At common law, gross negligence and wilful and wanton misconduct are distinct concepts, although the terms have often been misused as synonyms. LaCroix v Grand Trunk W R Co, 379 Mich. 417, 421-422; 152 NW2d 656, 657 (1967), Gibbard v Cursan, 225 Mich. 311, 318-324; 196 N.W. 398, 400-402 (1923). Papajesk v Chesapeake & O R Co, 14 Mich. App. 550, 555; 166 NW2d 46, 48 (1968).

Gross negligence refers to the last clear chance doctrine, as set forth in Zeni v Anderson, 397 Mich. 117, 146-156; 243 NW2d 270, 284-289 (1976).

The leading case on wilful and wanton misconduct, Gibbard v Cursan, supra, distinguished the concept from negligence in this manner:

"If one wilfully injures another, or if his conduct in doing the injury is so wanton or reckless that it amounts to the same thing, he is guilty of more than negligence. The act is characterized by wilfulness, *547 rather than by inadvertence, it transcends negligence — is different in kind. * * *

"`Although what is really reckless and wanton misconduct is sometimes spoken of as gross negligence, the expression is everywhere recognized as inaccurate and unfortunate, because it seems to imply a difference only of degree, whereas the whole doctrine that contributory negligence is no defense where the injury is the result of recklessness and wantonness is based upon the theory of a difference in kind. For the same reason, the phrase "reckless and wanton negligence" has a misleading tendency. One who is properly charged with recklessness or wantonness is not simply more careless than one who is only guilty of negligence. His conduct must be such as to put him in the class with the wilful doer of wrong. The only respect in which his attitude is less blameworthy than that of the intentional wrongdoer is that, instead of affirmatively wishing to injure another, he is merely willing to do so. The difference is that between him who casts a missile intending that it shall strike another and him who casts it where he has reason to believe it will strike another, being indifferent whether it does so or not.'" 225 Mich. at 320-321; 196 NW at 401.
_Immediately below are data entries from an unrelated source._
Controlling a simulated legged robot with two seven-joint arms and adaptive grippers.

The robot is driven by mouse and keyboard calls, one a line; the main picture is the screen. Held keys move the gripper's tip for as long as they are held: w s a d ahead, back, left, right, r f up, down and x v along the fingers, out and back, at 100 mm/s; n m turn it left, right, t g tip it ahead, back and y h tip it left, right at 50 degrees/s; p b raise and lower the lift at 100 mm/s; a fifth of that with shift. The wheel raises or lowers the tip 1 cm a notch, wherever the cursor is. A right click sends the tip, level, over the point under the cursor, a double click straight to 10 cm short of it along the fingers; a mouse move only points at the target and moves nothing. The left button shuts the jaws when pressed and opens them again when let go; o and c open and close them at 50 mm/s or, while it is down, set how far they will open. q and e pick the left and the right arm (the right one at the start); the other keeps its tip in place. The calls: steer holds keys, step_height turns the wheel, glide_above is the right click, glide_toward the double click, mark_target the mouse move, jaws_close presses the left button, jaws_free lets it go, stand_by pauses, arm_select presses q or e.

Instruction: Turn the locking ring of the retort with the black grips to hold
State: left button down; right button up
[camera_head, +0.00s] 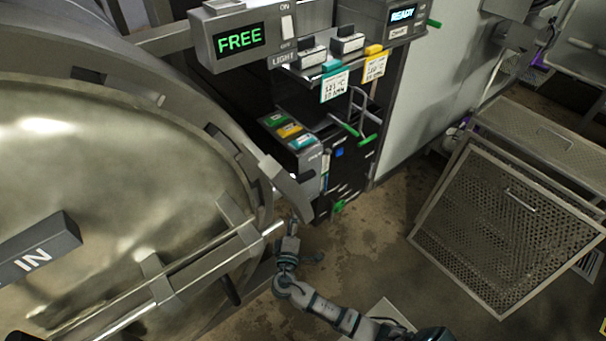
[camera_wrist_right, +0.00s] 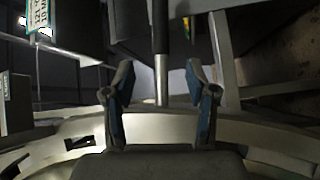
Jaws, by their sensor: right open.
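The retort's round metal door (camera_head: 110,190) fills the left of the head view, with the steel locking ring (camera_head: 225,135) around it. A dark grip (camera_head: 230,290) sticks out low on the ring. My right gripper (camera_head: 291,225) is at the ring's right edge. In the right wrist view my right gripper (camera_wrist_right: 161,80) is open. A black grip (camera_wrist_right: 160,28) on a bare metal rod (camera_wrist_right: 161,80) stands upright between the two fingers, with space on both sides. Neither finger visibly touches the rod. My left gripper is out of view.
A display box reading FREE (camera_head: 238,40) hangs above the ring. A control stand with coloured buttons (camera_head: 290,130) and tags is just beyond my right gripper. A perforated metal basket (camera_head: 505,225) stands at the right. Bare floor (camera_head: 375,235) lies between.

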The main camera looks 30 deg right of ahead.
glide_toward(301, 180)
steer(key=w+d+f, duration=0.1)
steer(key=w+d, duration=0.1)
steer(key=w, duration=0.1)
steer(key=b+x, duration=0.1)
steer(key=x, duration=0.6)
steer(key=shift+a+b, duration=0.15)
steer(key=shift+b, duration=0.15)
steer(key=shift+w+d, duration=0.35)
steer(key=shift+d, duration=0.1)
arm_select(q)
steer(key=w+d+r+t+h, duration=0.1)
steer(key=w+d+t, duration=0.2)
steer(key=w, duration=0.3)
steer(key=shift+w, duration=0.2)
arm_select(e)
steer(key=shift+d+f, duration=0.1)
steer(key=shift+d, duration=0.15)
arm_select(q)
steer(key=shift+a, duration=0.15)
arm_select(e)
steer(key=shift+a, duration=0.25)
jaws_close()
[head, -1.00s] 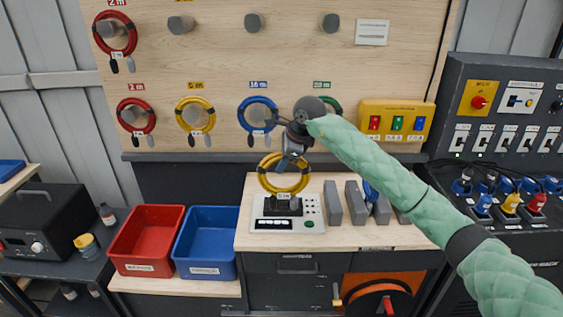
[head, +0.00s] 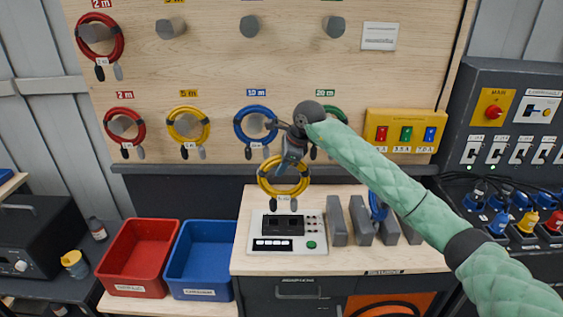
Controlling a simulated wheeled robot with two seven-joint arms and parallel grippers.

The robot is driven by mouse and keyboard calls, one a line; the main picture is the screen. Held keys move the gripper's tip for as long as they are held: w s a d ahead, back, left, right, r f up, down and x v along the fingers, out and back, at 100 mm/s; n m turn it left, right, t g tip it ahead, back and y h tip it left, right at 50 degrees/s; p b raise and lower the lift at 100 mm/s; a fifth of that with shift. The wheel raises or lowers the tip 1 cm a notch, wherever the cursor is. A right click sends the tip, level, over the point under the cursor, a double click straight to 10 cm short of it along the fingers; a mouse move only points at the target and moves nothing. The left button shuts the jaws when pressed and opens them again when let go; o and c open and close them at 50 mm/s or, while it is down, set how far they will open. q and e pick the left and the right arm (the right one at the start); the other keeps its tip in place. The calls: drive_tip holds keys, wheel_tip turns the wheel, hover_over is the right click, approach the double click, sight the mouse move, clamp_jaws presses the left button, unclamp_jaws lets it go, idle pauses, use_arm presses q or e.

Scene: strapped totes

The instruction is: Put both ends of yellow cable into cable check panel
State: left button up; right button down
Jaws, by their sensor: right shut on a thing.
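A coiled yellow cable (head: 284,191) hangs from my right gripper (head: 288,160), which is shut on the top of its coil. A small white tag and two dark cable ends hang at the bottom of the coil. The cable check panel (head: 262,245) is a pale box on the wooden bench, with a dark two-socket block, small knobs, a dark display and a green button. The cable ends hang above and in front of the socket block in the picture; I cannot tell the exact gap. My left gripper is not in view.
Another yellow cable (head: 187,125) hangs on the pegboard among red, blue and green coils. Grey upright blocks (head: 360,220) stand right of the panel. A red bin (head: 140,257) and a blue bin (head: 201,262) stand to the left. A dark switch console (head: 510,130) is at right.

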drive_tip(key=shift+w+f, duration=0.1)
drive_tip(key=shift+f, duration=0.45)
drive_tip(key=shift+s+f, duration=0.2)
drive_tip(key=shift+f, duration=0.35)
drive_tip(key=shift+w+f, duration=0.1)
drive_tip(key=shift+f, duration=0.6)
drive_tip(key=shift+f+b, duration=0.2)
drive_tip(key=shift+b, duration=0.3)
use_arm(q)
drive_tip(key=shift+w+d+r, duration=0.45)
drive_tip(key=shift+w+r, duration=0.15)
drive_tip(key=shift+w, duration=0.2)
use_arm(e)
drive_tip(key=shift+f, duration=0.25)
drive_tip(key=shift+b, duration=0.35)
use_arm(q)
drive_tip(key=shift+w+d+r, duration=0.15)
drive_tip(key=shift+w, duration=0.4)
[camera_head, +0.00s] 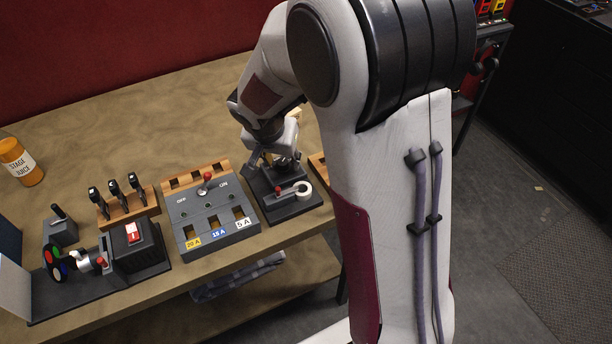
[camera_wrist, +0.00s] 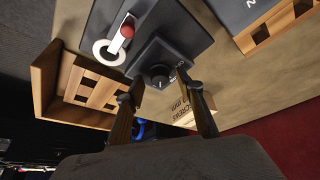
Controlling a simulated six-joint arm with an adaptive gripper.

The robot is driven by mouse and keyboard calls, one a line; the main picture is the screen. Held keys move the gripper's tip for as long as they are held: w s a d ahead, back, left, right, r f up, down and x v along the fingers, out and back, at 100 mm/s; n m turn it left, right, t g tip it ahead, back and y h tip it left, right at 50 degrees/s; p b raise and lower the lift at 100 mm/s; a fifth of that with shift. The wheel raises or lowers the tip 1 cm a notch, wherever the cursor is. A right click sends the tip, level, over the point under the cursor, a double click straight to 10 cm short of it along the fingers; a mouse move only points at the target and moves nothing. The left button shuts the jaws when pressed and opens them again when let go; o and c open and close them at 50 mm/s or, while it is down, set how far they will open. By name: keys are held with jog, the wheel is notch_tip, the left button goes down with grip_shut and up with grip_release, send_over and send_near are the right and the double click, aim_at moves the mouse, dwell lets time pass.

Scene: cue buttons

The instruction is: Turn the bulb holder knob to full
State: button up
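The bulb holder is a dark base (camera_head: 284,207) near the table's front edge, under my gripper (camera_head: 285,163). It carries a red-tipped lever (camera_wrist: 127,28) and a white ring (camera_wrist: 110,50). In the wrist view, the black round knob (camera_wrist: 160,76) sits on a raised dark square block, with small white markings beside it too small to read. My gripper (camera_wrist: 158,88) is open, its two fingers spread to either side of the knob, with a visible gap; I cannot tell whether they reach down to its height.
A grey fuse panel (camera_head: 213,222) with a red-tipped switch stands left of the holder. A wooden rack (camera_wrist: 92,82) with square holes stands at its other side. Further left are several black-handled tools (camera_head: 116,188), a red rocker switch (camera_head: 134,232) and an orange bottle (camera_head: 21,163).

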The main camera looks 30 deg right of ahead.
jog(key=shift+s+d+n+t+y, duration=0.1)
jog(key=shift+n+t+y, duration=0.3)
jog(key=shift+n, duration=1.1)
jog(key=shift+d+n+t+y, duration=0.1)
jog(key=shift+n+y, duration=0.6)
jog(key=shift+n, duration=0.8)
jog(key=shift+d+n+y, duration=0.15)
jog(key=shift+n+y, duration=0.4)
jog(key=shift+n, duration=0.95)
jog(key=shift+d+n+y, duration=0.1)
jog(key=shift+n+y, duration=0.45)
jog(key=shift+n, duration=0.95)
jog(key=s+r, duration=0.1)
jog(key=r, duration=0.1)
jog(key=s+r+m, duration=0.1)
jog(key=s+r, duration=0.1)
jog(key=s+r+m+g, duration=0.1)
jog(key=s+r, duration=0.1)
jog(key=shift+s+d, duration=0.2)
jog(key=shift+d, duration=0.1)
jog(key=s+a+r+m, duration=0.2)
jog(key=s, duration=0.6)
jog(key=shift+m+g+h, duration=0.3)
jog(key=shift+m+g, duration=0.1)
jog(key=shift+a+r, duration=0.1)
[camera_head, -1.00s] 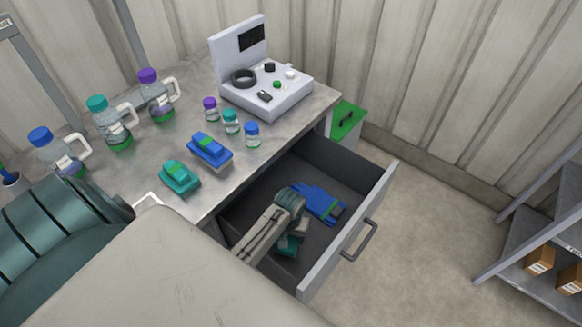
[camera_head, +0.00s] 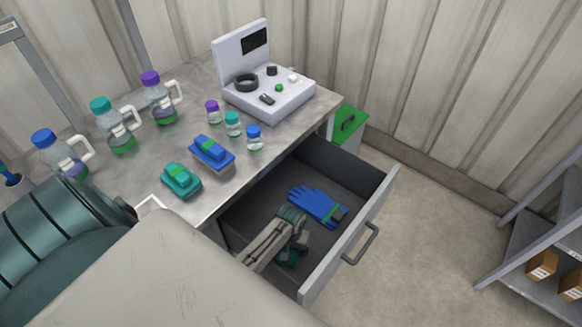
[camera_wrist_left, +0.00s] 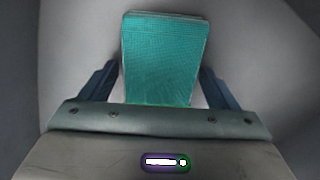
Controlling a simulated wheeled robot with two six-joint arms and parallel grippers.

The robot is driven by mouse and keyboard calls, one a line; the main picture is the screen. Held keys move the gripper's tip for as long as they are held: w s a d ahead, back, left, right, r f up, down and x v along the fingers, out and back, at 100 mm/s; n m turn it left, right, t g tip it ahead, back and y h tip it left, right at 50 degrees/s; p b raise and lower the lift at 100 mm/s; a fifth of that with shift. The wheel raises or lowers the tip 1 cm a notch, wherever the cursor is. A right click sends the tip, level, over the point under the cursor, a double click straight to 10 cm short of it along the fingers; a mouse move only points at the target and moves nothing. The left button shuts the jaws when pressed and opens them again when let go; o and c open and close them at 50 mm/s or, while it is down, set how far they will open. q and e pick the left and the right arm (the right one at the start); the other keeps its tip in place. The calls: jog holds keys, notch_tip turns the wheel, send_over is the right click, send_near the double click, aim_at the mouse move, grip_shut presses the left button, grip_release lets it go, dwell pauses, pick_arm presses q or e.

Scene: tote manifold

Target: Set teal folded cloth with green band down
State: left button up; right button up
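My left gripper seems shut on the cloth, pointing down into the drawer. Whether the cloth touches the drawer floor cannot be told. Its green band is not clearly seen. My right gripper is not in view.
Blue gloves (camera_head: 318,205) with a green band lie beside my gripper in the drawer. The bench (camera_head: 215,185) above holds a teal item (camera_head: 181,181), a blue item (camera_head: 211,154), small bottles, jugs and a white device (camera_head: 270,95). The drawer's far corner is clear.

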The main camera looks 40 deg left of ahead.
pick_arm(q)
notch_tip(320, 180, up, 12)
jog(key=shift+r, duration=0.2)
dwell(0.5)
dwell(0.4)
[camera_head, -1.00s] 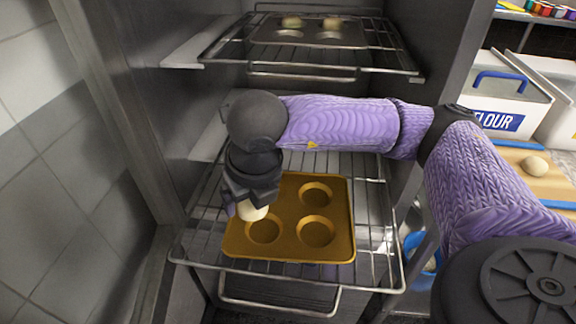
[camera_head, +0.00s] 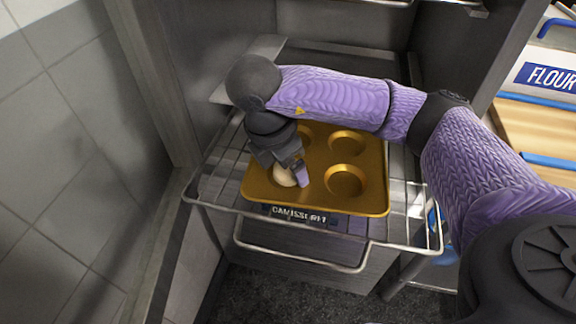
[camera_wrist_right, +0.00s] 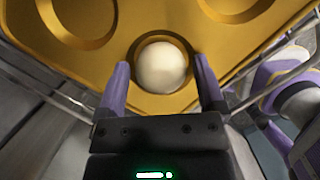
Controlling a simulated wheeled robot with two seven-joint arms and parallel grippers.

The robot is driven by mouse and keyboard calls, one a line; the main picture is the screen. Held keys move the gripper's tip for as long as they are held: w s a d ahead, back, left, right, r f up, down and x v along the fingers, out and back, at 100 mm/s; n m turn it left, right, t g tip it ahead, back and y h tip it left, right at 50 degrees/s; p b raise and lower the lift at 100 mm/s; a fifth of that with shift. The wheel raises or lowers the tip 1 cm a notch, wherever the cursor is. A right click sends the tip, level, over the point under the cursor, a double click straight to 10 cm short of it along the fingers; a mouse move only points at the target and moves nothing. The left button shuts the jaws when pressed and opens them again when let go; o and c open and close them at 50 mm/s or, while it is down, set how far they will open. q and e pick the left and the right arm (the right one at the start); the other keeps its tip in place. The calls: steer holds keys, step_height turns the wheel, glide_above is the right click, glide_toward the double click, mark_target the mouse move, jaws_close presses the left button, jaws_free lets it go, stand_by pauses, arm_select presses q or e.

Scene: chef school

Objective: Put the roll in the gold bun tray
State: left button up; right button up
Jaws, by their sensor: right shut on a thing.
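The gold bun tray (camera_head: 318,200) lies on a wire oven rack and has several round wells. The pale round roll (camera_head: 285,177) is at the tray's front-left well, partly hidden by my right gripper (camera_head: 291,174) in the head view. In the right wrist view the roll (camera_wrist_right: 162,67) sits within the ring of that well, with one finger of my right gripper (camera_wrist_right: 161,85) on each side of it. The gripper is shut on the roll and points down. I cannot tell whether the roll touches the well's bottom. My left gripper is not in view.
The wire rack (camera_head: 212,185) has an open front bar, and oven walls stand at both sides. A flour bin (camera_head: 548,75) and a wooden board (camera_head: 540,125) are at the right. The tray's other visible wells are empty.

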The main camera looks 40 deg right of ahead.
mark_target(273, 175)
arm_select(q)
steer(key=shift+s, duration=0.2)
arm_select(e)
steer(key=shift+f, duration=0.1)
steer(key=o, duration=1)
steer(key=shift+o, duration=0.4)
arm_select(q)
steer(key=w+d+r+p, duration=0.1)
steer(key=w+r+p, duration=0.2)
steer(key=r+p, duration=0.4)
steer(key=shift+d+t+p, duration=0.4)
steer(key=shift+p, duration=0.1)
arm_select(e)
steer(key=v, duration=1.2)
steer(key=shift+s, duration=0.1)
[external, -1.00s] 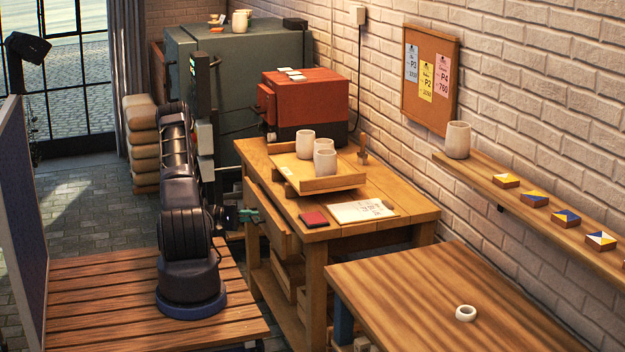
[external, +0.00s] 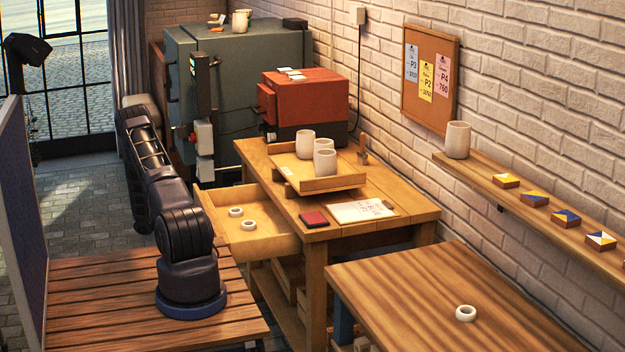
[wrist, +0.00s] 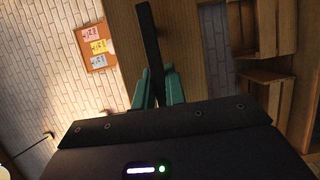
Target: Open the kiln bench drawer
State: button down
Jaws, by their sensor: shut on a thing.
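The kiln bench drawer (external: 265,248) is pulled out from the left side of the wooden bench (external: 395,218) in the external view. Two pale rings (external: 248,225) lie inside it. In the wrist view, the teal fingers of my gripper (wrist: 156,88) are closed on a dark bar handle (wrist: 149,38) in front of a brown wooden panel (wrist: 188,50), which appears to be the drawer front. In the external view my gripper and the handle are hidden.
A tray (external: 335,183) with white cups, a dark red pad (external: 314,219) and a paper sheet (external: 360,211) rest on the bench top. A red kiln (external: 305,98) stands at its back. Wooden boxes (wrist: 265,95) show at right in the wrist view.

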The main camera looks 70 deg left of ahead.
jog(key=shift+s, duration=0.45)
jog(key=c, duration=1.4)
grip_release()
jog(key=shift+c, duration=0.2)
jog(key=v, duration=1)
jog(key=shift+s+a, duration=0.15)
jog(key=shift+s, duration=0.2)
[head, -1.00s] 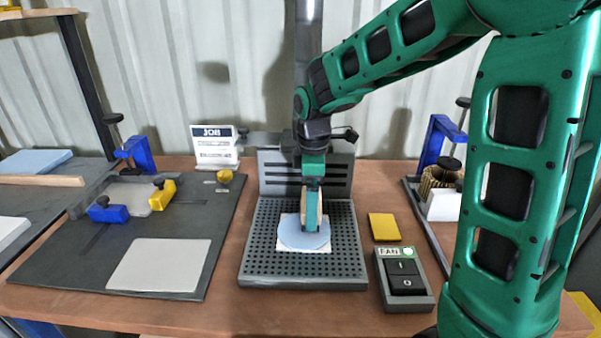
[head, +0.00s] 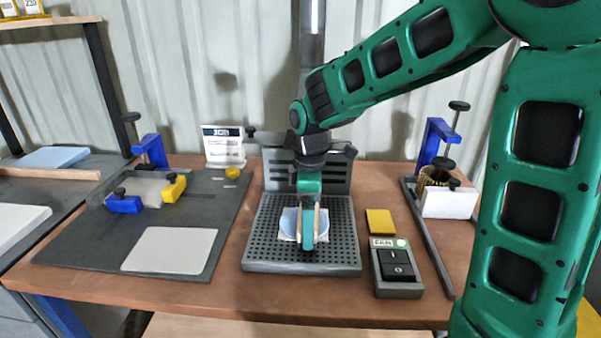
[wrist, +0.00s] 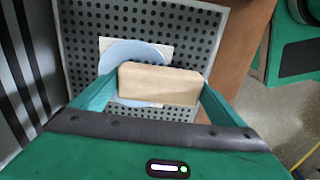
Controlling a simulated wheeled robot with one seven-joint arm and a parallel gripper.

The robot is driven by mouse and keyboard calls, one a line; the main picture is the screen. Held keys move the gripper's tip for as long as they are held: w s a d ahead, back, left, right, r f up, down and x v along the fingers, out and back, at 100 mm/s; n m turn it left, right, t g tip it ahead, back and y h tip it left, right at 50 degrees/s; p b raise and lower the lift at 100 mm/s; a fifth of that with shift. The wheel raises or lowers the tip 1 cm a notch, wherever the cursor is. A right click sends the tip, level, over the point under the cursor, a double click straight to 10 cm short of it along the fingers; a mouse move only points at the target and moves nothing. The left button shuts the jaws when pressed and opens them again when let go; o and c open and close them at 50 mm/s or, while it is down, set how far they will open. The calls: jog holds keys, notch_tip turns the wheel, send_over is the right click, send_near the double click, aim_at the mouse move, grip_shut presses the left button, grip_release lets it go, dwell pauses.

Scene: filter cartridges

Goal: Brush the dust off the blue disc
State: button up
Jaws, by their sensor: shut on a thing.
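The pale blue disc (head: 290,222) lies flat on a cream square sheet on the perforated grey plate (head: 262,258). In the wrist view the disc (wrist: 125,54) is partly hidden by a pale wooden brush block (wrist: 160,84). My gripper (head: 308,238) is shut on this wooden brush and holds it low over the right side of the disc. The bristles are hidden, so I cannot tell whether they touch the disc. No dust can be made out on the visible part of the disc.
A fan switch box (head: 396,268) with a green light and a yellow pad (head: 380,222) stand right of the plate. A slotted grey panel (head: 335,172) rises behind it. At left, a dark board (head: 225,235) carries clamps (head: 150,190) and a light grey sheet (head: 170,250).

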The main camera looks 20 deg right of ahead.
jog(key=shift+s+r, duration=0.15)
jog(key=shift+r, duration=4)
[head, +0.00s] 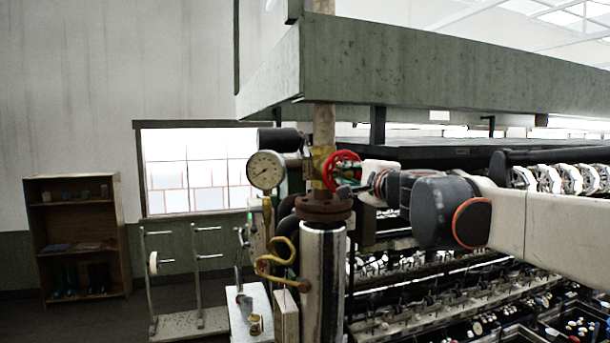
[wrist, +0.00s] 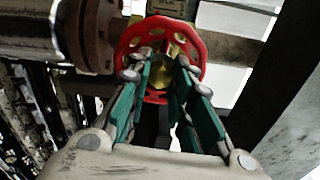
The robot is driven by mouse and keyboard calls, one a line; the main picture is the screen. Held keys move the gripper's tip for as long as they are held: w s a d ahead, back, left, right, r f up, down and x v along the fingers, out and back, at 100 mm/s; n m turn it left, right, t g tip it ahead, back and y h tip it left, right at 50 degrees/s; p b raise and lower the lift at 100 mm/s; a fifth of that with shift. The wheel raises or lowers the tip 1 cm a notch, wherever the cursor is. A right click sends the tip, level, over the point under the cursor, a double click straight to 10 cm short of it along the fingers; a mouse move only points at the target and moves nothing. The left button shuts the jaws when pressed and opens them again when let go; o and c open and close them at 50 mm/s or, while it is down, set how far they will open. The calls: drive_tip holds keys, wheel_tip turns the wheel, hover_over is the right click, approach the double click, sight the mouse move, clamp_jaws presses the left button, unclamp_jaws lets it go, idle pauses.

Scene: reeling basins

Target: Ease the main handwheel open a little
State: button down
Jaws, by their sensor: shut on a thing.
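The main handwheel is a red wheel (head: 343,168) on a brass valve body (head: 322,160), set in an upright pipe above a rusty flange. It also fills the upper middle of the wrist view (wrist: 190,38), with holes in its face and a brass hub. My gripper (head: 352,185) comes in from the right in the head view and reaches the wheel. In the wrist view its two green-padded fingers (wrist: 160,62) straddle the wheel's middle and are shut on it. The exact contact of the fingertips is partly hidden.
A round pressure gauge (head: 266,170) and a yellow curved pipe (head: 279,258) stand left of the valve. A green-grey overhead beam (head: 440,75) runs above my arm. Reeling machinery (head: 480,290) lies below it. A shelf (head: 78,235) stands far left.

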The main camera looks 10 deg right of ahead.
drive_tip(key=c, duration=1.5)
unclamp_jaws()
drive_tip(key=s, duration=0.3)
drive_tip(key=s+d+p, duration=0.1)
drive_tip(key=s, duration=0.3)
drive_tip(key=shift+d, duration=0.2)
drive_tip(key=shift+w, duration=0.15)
LaCroix v Grand Trunk W R Co, supra, at 425-426; 152 NW2d at 659, adds this explanation of the concept:

"`Wanton misconduct is a different kind of offense than ordinary negligence, even though it be gross. Fault is involved in both, but in the one the fault of the callous, the brutish, the quasi-criminal, in the other the human frailty of lack of care, of inattention, of diversion. These are faults of different hues in the spectrum of human conduct and so the courts have treated them. Our Court should do likewise.'"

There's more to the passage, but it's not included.